■ **Work to be completed**: Take the line that contains "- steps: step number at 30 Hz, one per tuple" as the first and the last line of the material as the final one; set down exactly the lines in that span.

■ **Information shown**:

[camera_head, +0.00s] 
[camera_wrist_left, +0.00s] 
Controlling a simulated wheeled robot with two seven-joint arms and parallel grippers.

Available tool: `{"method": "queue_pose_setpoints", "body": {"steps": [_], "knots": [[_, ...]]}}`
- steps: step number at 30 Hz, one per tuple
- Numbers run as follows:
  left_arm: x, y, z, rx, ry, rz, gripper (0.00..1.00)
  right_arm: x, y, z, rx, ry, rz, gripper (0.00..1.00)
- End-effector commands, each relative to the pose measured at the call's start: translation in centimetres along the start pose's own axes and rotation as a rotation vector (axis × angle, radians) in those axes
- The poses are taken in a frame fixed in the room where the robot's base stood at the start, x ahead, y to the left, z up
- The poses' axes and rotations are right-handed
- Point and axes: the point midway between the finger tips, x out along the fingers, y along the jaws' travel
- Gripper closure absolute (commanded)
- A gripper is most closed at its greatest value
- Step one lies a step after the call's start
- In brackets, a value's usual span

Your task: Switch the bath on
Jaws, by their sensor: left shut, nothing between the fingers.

■ **Final result**:
- steps: step number at 30 Hz, one per tuple
- Numbers run as follows:
  left_arm: x, y, z, rx, ry, rz, gripper (0.00..1.00)
  right_arm: x, y, z, rx, ry, rz, gripper (0.00..1.00)
- End-effector commands, each relative to the pose measured at the call's start: translation in centimetres along the start pose's own axes and rotation as a rotation vector (axis × angle, radians) in those axes
- The poses are taken in a frame fixed in the room where the robot's base stood at the start, x ahead, y to the left, z up
- The poses' axes and rotations are right-handed
- Point and axes: the point midway between the finger tips, x out along the fingers, y along the jaws' travel
- Gripper closure absolute (commanded)
- A gripper is most closed at its greatest value
- Step one lies a step after the call's start
- In brackets, a value's usual span

Your task: Switch the bath on
Jaws, by their sensor: left shut, nothing between the fingers.

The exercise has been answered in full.